To begin [most] SOTR armies, a platoon or so of WWII infantry is the best place to start; there are many 28mm boxed sets available from different manufacturers that include a variety of infantry with rifles as well as the handful of SMGs, Assault Rifles and LMGs you’ll need. Fire support in the form of Heavy Machine Gun, RPG and Mortar teams won’t always come in a platoon set, but are worth picking up for your army. An army can also have up to one character to lead it, providing an opportunity for a unique figure to really set off your collection. Finally, a mech or several can round out your force, once again, there are many to chose from.
Although Superheroes may seem like the obvious choice to lead your army (Captain America, Union Jack, Red Skull etc), there is so much fiction dealing with the Second World War, that the sky is almost the limit. Doctor Who, Sherlock Holmes and Tarzan have all, at some time, seen action in WWII. Even Sergeant Kelly and Colonel Klink are perfectly ready to join the battlefields of 1949; all it takes is the right figure and a sense of humour.
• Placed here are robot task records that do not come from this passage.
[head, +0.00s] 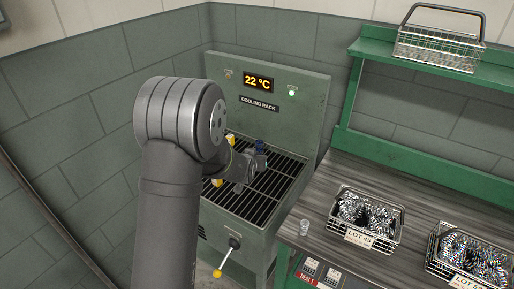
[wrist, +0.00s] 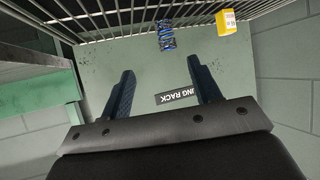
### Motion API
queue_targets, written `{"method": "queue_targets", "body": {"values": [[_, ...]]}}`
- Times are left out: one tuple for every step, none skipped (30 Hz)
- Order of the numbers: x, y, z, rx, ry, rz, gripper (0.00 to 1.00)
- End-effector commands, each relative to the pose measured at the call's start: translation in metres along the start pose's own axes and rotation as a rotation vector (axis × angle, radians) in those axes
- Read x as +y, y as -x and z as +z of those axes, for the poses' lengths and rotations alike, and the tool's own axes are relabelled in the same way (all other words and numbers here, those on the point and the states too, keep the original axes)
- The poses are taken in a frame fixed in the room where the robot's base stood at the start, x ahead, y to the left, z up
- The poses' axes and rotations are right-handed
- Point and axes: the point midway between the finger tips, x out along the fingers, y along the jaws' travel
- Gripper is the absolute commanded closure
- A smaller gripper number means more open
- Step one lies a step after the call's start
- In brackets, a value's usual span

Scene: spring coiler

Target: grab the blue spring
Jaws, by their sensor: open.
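In the wrist view, a blue spring (wrist: 166,36) stands out against the dark bars of the cooling rack (wrist: 110,20). It lies past the fingertips of my gripper (wrist: 163,76), about midway between the two fingers in the picture. My gripper is open, with nothing between its dark blue fingers. In the head view, the gripper is over the rack (head: 262,210), partly hidden by my arm. A small dark blue patch shows at its end there; I cannot tell whether it is a finger or the spring.
A yellow block (wrist: 227,22) is right of the spring in the wrist view. The rack's upright back panel (head: 290,85) reads 22 °C. A lever (head: 225,256) sticks out in front. Wire baskets (head: 365,215) and a small cup (head: 304,228) stand on the bench at right.

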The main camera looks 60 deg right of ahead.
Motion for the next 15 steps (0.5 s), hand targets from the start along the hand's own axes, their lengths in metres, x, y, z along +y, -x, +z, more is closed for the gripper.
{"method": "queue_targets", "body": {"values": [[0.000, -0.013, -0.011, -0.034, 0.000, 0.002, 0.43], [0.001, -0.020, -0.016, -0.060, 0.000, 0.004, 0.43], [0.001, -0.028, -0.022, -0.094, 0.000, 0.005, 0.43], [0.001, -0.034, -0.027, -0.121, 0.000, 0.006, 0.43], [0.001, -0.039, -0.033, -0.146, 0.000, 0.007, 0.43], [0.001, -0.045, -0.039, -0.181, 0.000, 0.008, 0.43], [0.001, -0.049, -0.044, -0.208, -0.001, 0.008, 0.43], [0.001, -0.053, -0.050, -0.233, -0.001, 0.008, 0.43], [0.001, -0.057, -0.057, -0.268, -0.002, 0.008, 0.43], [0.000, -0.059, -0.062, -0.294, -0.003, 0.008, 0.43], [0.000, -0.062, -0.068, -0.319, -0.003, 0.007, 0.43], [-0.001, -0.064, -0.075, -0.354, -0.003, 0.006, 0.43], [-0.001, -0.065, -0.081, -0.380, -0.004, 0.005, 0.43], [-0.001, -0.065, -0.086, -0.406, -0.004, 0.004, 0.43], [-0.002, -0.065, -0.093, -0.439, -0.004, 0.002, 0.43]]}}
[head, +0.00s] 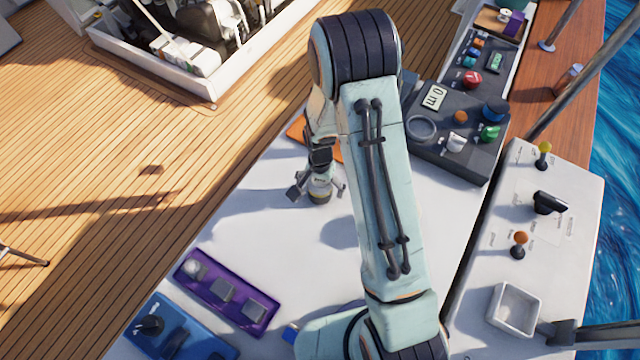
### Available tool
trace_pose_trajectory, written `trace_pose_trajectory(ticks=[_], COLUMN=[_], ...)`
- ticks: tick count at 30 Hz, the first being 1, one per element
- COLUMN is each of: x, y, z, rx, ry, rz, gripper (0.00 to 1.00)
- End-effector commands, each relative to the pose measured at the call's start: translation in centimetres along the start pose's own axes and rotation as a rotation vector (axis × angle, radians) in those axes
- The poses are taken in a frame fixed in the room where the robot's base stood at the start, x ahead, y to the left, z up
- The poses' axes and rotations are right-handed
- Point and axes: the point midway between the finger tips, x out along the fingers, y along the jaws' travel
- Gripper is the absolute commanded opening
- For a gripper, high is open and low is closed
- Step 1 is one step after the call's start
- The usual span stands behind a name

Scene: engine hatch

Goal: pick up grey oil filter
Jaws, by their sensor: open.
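My gripper (319,190) is in the middle of the head view, low over the white tabletop. Its fingers are spread to either side of a small grey can-shaped thing (320,187) with a dark band and a yellowish lower edge. This looks like the grey oil filter, but it is small and partly covered by the gripper. I cannot tell whether the fingers touch it. My arm hides part of the tabletop to the right.
A purple tray (214,297) with several grey pieces and a blue tray (160,343) lie at the lower left. An orange mat (297,130) lies behind the gripper. A dark panel (467,165) with knobs stands right. The white tabletop (265,200) is clear left of the gripper.

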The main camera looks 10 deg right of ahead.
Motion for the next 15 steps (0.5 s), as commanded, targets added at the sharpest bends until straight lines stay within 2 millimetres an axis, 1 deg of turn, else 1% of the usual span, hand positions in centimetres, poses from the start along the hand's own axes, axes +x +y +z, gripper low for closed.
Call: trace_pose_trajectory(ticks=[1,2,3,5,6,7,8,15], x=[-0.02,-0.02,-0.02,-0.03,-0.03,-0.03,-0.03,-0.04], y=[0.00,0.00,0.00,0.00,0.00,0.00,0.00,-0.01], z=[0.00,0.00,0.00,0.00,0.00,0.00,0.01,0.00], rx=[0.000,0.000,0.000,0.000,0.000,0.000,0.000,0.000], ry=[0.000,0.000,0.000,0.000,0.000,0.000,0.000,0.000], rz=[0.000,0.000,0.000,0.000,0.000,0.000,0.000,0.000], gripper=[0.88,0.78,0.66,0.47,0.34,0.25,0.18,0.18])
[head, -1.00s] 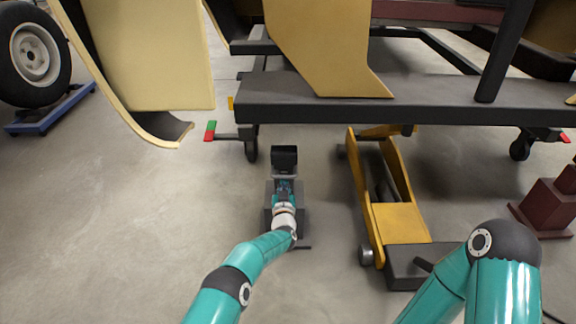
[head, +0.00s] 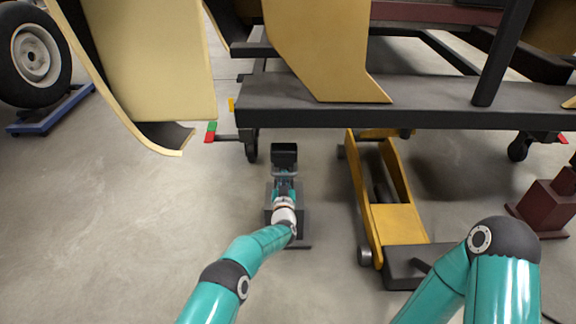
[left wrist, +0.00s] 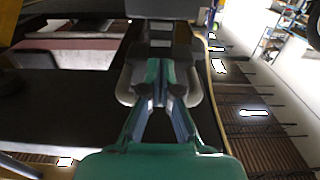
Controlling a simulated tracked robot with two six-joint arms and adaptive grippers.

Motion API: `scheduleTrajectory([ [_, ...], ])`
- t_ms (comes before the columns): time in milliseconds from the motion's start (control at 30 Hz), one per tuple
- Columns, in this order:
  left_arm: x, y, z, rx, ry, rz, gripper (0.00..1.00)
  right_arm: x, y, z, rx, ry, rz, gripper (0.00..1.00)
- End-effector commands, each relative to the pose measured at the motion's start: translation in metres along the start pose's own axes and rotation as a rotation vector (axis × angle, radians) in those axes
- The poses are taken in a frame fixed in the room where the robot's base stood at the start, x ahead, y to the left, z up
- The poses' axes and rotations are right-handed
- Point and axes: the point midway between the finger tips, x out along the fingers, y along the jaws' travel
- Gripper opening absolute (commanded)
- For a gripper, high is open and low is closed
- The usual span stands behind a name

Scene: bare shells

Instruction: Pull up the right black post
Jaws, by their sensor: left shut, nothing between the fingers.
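A black post (head: 284,153) with a blocky head stands on a dark grey stand (head: 302,225) below the front edge of the black frame. It appears to be the task's post, but no second black post shows clearly beside it. My left gripper (head: 284,180) is just in front of the post's head, and my left arm hides much of the stand. In the left wrist view my left gripper (left wrist: 164,92) is shut with nothing between its fingers, pointing at a dark block. Whether the fingers touch the post is unclear. My right gripper is not in view; only my right arm shows.
A yellow floor jack (head: 395,220) stands right of the post. The black frame beam (head: 420,115) runs overhead, with a caster (head: 251,147) to the left. A dark red stand (head: 545,207) is far right. A wheel on a blue dolly (head: 52,110) is far left. The left floor is clear.

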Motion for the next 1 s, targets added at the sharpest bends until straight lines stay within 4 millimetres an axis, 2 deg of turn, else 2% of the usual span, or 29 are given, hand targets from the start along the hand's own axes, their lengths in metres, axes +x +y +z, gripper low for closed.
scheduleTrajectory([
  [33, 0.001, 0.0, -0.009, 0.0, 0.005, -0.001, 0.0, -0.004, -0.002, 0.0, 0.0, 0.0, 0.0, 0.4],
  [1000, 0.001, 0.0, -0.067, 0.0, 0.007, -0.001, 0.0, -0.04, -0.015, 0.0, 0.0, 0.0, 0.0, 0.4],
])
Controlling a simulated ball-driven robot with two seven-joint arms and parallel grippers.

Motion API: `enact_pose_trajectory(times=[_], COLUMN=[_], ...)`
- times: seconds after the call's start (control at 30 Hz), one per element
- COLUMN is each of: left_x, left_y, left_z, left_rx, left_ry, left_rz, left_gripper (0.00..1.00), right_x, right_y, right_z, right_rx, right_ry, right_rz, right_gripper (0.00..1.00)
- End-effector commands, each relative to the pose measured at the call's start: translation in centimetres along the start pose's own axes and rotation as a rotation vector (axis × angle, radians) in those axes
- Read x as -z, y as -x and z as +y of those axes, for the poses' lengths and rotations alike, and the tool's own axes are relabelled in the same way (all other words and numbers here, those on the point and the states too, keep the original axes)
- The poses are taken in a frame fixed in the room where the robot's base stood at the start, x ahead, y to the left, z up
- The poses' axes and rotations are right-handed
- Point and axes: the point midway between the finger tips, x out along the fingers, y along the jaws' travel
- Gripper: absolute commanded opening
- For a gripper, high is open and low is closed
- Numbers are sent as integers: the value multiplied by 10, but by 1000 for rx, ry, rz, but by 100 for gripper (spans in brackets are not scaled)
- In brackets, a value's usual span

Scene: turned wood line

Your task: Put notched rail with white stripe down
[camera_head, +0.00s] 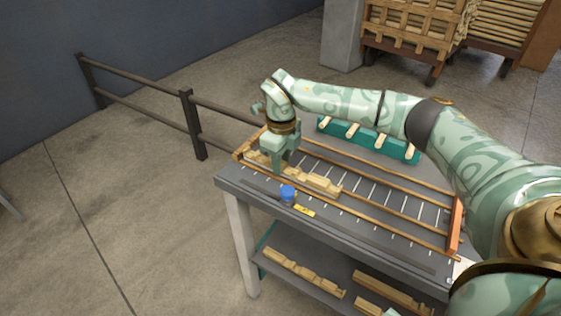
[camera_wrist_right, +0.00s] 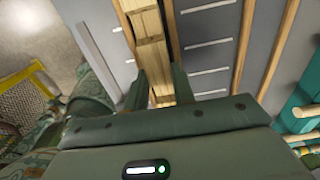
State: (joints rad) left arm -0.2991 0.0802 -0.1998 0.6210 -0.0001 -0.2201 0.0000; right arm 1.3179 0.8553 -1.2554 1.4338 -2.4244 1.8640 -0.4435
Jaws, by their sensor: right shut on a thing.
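A pale wooden notched rail (camera_head: 318,183) lies along the near left part of the table top, between wooden guide strips. My right gripper (camera_head: 281,166) reaches down over it from above and is shut on it. In the right wrist view the rail (camera_wrist_right: 149,35) runs lengthwise up the picture from between the two fingers (camera_wrist_right: 158,92). It looks level and low, at or very near the table surface; I cannot tell whether it touches. No white stripe can be made out on it. My left gripper is in neither view.
The grey table (camera_head: 376,244) has white tick marks and an orange end piece (camera_head: 455,226). A blue knob (camera_head: 288,194) is close in front of the rail. A teal peg rack (camera_head: 345,130) stands behind. More rails (camera_head: 305,271) lie on the lower shelf. The table's right half is clear.

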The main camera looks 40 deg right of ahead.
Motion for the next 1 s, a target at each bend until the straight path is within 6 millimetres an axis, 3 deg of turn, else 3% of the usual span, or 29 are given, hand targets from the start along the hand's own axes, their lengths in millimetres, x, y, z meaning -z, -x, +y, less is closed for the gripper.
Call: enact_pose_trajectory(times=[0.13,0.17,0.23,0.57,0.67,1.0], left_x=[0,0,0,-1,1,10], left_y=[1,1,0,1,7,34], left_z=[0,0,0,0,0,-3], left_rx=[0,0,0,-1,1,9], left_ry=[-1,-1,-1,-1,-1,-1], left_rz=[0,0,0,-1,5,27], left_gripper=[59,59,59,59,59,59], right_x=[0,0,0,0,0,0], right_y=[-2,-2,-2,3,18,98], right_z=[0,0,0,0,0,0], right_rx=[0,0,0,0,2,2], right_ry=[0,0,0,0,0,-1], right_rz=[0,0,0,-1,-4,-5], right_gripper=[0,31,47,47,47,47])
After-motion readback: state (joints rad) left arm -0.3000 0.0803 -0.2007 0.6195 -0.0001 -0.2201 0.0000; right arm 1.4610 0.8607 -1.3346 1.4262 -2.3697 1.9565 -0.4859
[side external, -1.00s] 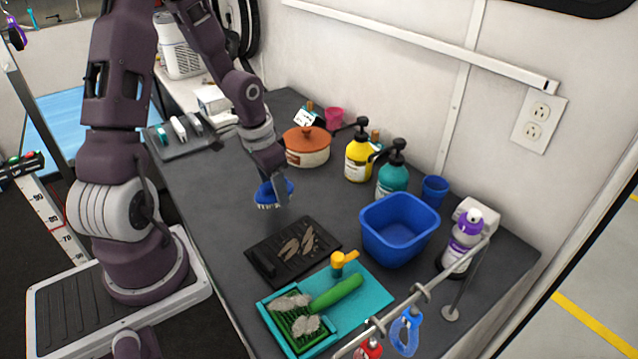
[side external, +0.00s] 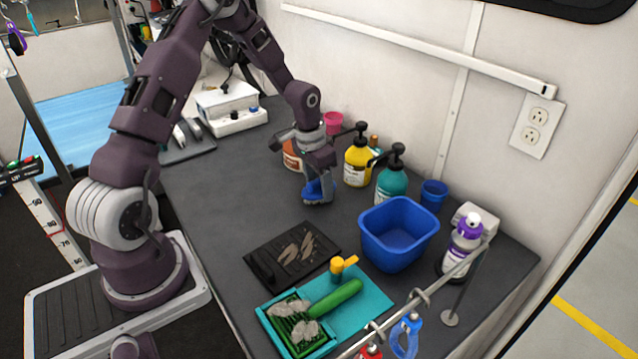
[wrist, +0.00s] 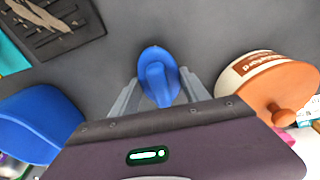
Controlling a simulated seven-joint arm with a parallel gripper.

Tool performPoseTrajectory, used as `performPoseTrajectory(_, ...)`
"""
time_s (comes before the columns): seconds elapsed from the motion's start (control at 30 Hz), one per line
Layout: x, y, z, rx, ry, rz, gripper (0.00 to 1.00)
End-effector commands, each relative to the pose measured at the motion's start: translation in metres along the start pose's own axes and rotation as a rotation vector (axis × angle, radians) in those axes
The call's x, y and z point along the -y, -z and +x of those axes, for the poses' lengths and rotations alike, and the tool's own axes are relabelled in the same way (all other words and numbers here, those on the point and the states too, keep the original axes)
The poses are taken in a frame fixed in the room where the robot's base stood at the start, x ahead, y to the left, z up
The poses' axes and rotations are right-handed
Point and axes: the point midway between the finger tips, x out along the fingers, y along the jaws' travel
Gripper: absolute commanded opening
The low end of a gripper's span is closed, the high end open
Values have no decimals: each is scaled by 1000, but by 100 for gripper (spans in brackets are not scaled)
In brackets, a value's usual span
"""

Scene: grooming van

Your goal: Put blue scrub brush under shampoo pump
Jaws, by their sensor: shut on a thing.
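My gripper (side external: 318,198) is shut on the blue scrub brush (side external: 312,188), over the table in front of the yellow pump bottle (side external: 358,162). In the wrist view the brush (wrist: 158,68) sits between my two fingers (wrist: 160,95), its rounded blue back towards the camera; its bristles are hidden. I cannot tell whether the brush touches the table. A teal pump bottle (side external: 391,187) with a black pump stands right of the yellow one. I cannot read which bottle is the shampoo.
A blue tub (side external: 398,240) stands to the right. A lidded pot (side external: 291,155), partly behind my gripper, is close to its left; its orange lid (wrist: 283,92) shows in the wrist view. A black tray (side external: 275,265) and a teal mat (side external: 365,300) lie nearer.

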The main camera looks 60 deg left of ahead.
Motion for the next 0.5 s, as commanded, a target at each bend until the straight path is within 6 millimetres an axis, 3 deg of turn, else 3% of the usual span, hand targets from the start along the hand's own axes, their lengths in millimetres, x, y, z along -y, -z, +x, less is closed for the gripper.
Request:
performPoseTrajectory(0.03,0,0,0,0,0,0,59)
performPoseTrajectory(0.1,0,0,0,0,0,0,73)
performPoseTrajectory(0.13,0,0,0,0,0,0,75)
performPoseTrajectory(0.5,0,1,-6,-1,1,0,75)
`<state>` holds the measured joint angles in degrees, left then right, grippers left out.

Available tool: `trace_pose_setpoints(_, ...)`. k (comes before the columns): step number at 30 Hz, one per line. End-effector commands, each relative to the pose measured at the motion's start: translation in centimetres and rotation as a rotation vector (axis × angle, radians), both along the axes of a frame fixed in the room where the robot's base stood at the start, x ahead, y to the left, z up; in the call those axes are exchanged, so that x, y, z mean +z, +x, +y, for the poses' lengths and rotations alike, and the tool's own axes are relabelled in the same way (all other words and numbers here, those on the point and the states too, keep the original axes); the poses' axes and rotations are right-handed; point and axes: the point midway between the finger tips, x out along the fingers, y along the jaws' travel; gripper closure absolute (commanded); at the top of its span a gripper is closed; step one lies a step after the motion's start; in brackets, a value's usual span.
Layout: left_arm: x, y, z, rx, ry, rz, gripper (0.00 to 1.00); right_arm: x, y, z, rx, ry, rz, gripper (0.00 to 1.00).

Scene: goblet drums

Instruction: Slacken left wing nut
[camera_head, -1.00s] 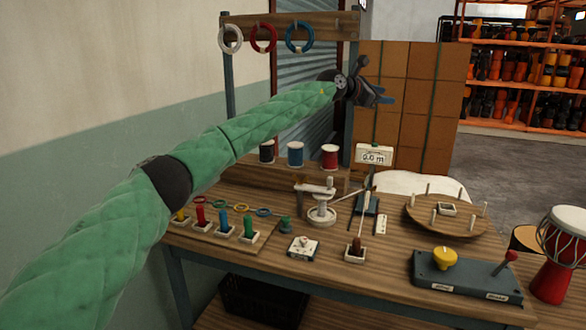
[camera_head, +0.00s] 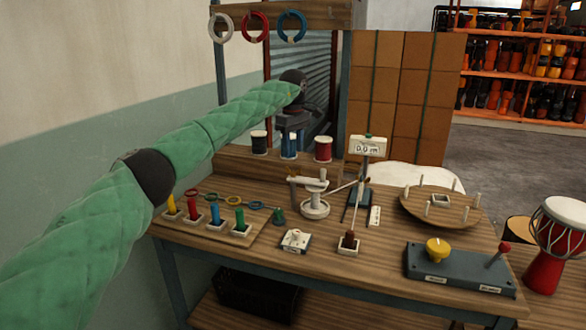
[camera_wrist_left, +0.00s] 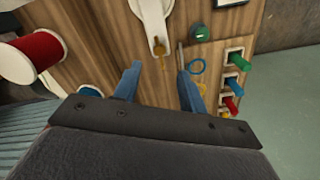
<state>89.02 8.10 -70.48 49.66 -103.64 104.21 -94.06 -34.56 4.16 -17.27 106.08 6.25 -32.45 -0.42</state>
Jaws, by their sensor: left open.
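A white stand (camera_head: 315,208) with a horizontal arm is on the bench's middle. A small brass-coloured piece at the left end of its arm (camera_head: 293,187) looks like the left wing nut; its shape is too small to be sure. The brass piece (camera_wrist_left: 161,47) also shows in the left wrist view, just beyond the fingers. My left gripper (camera_head: 291,130) is above and behind the stand, in front of the spools. Its blue fingers (camera_wrist_left: 159,72) are apart with nothing held between them. My right gripper is out of view.
A black spool (camera_head: 259,142), a partly covered blue spool (camera_head: 289,147) and a red spool (camera_head: 323,149) stand on the back shelf. Coloured pegs (camera_head: 215,215) line the front left. A meter (camera_head: 367,148) stands right of the stand. Rings (camera_head: 255,27) hang from a rail above.

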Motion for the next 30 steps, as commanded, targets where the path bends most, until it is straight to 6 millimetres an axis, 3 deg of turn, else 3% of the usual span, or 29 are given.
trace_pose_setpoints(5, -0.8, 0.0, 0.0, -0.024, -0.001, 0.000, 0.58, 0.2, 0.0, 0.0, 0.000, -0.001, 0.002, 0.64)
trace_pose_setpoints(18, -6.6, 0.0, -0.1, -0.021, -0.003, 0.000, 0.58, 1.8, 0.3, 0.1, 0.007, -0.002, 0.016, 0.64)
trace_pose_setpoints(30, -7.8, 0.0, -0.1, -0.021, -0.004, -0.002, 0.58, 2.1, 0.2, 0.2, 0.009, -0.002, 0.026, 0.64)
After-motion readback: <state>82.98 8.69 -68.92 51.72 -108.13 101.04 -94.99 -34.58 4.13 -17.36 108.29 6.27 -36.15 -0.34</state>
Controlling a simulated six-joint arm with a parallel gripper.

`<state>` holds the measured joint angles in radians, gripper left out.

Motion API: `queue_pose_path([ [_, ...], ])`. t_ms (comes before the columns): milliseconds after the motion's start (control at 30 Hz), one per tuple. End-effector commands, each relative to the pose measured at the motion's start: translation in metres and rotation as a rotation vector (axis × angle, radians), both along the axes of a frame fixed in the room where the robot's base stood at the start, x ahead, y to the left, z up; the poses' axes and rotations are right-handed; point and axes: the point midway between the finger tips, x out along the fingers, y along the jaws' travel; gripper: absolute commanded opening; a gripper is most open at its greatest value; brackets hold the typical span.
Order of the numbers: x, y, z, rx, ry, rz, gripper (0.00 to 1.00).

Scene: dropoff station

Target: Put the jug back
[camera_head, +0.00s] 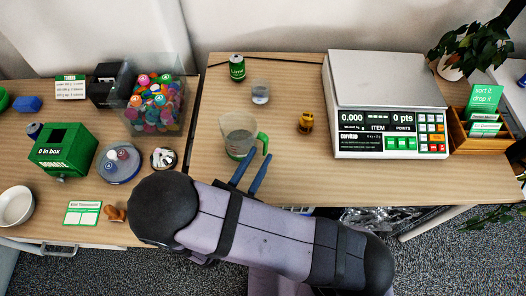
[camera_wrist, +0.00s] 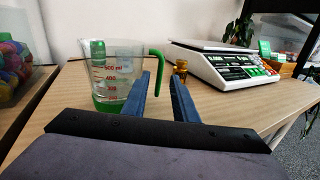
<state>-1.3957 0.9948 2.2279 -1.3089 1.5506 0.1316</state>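The jug (camera_head: 238,141) is a clear measuring jug with a green base and green handle, upright on the right-hand table near its left front. In the wrist view the jug (camera_wrist: 116,78) stands just ahead and to the left, with red markings and its green handle on the right. My gripper (camera_head: 255,168) is open and empty, with two blue fingers pointing at the handle side of the jug. In the wrist view my gripper (camera_wrist: 160,88) has its fingers apart, the left one close to the handle. I cannot tell whether it touches.
A glass (camera_head: 260,92) and a green can (camera_head: 237,67) stand behind the jug. A small amber bottle (camera_head: 306,122) and a scale (camera_head: 386,105) are to the right. On the left table are a tub of colourful balls (camera_head: 155,100) and a green donation box (camera_head: 64,150).

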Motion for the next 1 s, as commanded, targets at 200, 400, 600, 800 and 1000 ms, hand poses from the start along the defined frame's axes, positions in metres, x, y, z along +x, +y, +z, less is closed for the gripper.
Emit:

As well as the Westwind website and Forum, the “Weird Wars” section of www.lead-adventure.de can be quite inspiring if you’re a bit stuck.
Just for the record, the SOTR armies played at NWA include (but are not limited to) the following manufacturers:
Westwind Secrets of the Third Reich, Eureka Miniatures, Games Workshop, Dust Tactics, Fiendish Fabrications, Starship Troopers, AT-43, Warlord Bolt-Action, Wargames Factory, Heroclix, Tamyia, Reaper Miniatures.